Nuestro trabajo rendía frutos. Estábamos aprendiendo a tomar decisiones colegiadas. Entre los padres y los profesores empezaba a darse una comunicación que no existió antes de iniciar el proyecto. Estábamos aprendiendo a planear en colectivo. Se fortaleció el trabajo del Consejo Técnico. No se trataba de acciones extraordinarias, tampoco innovadoras, simplemente construir un ambiente amable a través de impulsar el deporte y la música, abierto a la comunidad. Conocer la situación de violencia, drogadicción, pandillerismo y al mismo tiempo descubrir que muchas personas estaban dispuestas a dar tiempo y trabajo a nuestro proyecto resultaba gratificante.
Después de recurrir a varias instancias, la Dirección General se me dijo:
––Mira, maestra, te voy a prestar este proyecto, le quitas el nombre y le pones el de tu escuela. ¿Ya sabes cómo, no? Le sacas tres copias y me lo traes antes de las dos de la tarde porque si no, ya no entra este año.
Los padres de familia y profesores que estábamos ahí cruzamos miradas de coraje e impotencia. Deliberamos un momento. Decidimos entregar el proyecto igual al de las demás escuelas, así recibiríamos una cantidad en pesos y centavos, que sin duda favorecería a nuestro centro escolar.
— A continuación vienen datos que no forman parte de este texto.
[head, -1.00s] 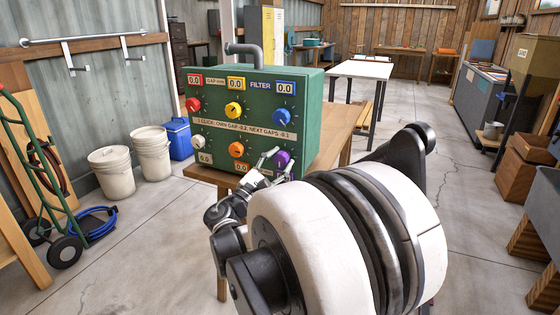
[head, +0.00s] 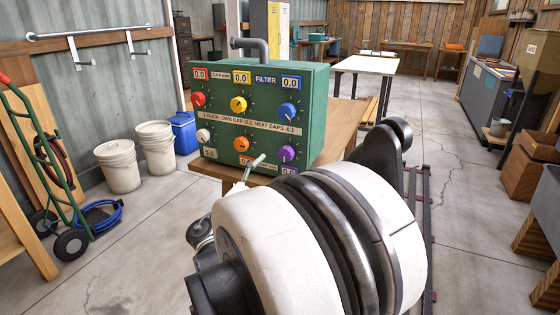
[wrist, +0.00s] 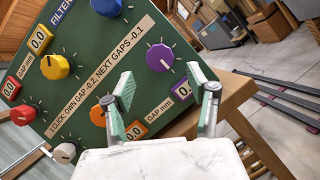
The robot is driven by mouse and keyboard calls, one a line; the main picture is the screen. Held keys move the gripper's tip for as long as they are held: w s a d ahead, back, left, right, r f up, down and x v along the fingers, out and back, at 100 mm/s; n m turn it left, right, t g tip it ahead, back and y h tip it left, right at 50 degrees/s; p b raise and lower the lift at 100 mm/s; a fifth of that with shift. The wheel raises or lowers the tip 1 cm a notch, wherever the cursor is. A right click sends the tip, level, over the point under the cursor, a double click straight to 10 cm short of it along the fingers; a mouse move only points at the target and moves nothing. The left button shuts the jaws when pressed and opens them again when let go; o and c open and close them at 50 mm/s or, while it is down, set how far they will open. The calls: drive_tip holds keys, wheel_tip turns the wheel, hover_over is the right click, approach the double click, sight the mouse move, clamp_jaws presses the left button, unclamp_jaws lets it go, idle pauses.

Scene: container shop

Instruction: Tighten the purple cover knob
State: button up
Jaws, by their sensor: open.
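The purple cover knob (head: 287,154) is at the lower right of the green filter box's (head: 322,110) front face. In the wrist view the purple knob (wrist: 159,57) lies beyond and between the two fingertips. My gripper (wrist: 164,92) is open and empty, apart from the knob. In the head view one of its fingers shows near the box's lower edge, left of the purple knob; my arm hides the rest. The box also carries red (head: 198,99), yellow (head: 238,104), blue (head: 287,110), white (head: 204,135) and orange (head: 241,144) knobs. Visible displays above the top row read 0.0.
The box stands on a wooden table (head: 345,118) with a grey pipe (head: 250,43) on top. White buckets (head: 117,165), a blue cooler (head: 183,133) and a hand truck (head: 45,170) stand left.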

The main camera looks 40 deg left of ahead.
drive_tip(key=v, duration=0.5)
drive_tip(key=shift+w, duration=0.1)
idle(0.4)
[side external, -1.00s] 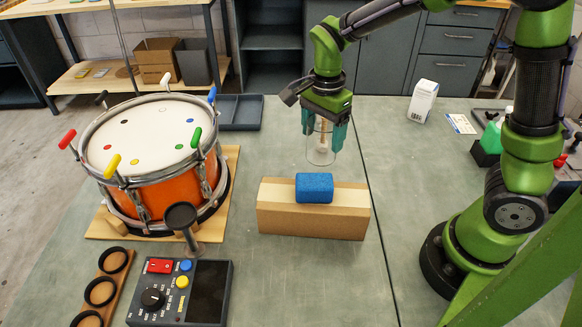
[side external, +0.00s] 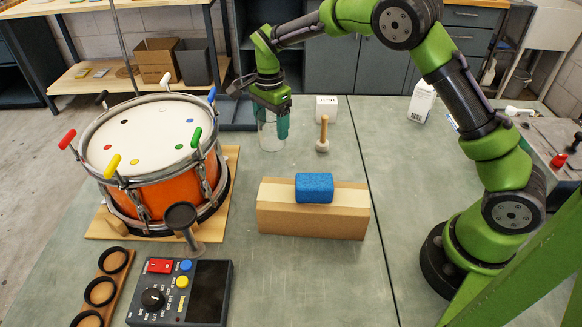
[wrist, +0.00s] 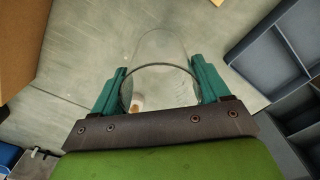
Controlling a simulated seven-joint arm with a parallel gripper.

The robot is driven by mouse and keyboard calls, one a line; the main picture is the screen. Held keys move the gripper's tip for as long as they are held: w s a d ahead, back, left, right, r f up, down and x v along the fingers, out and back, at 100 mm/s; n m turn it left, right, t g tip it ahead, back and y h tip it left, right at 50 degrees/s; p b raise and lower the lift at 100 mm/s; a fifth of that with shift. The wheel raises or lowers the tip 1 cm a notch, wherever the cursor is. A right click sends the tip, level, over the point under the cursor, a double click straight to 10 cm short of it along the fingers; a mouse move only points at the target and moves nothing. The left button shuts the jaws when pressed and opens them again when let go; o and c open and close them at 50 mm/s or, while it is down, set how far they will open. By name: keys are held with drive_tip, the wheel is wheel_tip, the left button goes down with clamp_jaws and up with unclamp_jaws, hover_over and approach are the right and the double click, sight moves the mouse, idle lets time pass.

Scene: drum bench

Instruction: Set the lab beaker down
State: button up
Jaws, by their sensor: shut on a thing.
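The lab beaker (side external: 270,136) is a clear glass cylinder. My gripper (side external: 272,122) is shut on it, with a teal finger on either side near its rim. In the side external view it is upright, behind the box and to the right of the drum. I cannot tell whether its base touches the bench (side external: 320,265). In the wrist view the beaker (wrist: 163,68) sits between the two teal fingers of my gripper (wrist: 160,90), and bench surface shows through the glass.
A wooden-handled mallet (side external: 323,140) stands right of the beaker, with a white block (side external: 327,108) behind it. A tan box (side external: 312,215) bearing a blue sponge (side external: 314,188) lies in front. The orange drum (side external: 155,190) is left. A dark tray (side external: 238,113) is behind left.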

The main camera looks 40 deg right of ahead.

Por supuesto, también se beneficiaba a las empresas designadas como únicas proveedoras del programa.
De esta manera he querido ilustrar la manera vertical, autoritaria y desvinculada con que se opera en las diferentes instancias que conforman la Secretaría de Educación Pública. Si en el actual Modelo Educativo se hace explícito que “El sistema educativo ha operado de manera vertical y prescriptiva, lo que frena la creatividad, la innovación y los cambios tendientes a mejorar el aprendizaje”, resulta inexplicable la creación del INEE, un monumento a la incongruencia ya que se ha convertido no en el orientador y facilitador de la creatividad y la innovación, sino en el gendarme que vigila, controla y atemoriza a los profesores.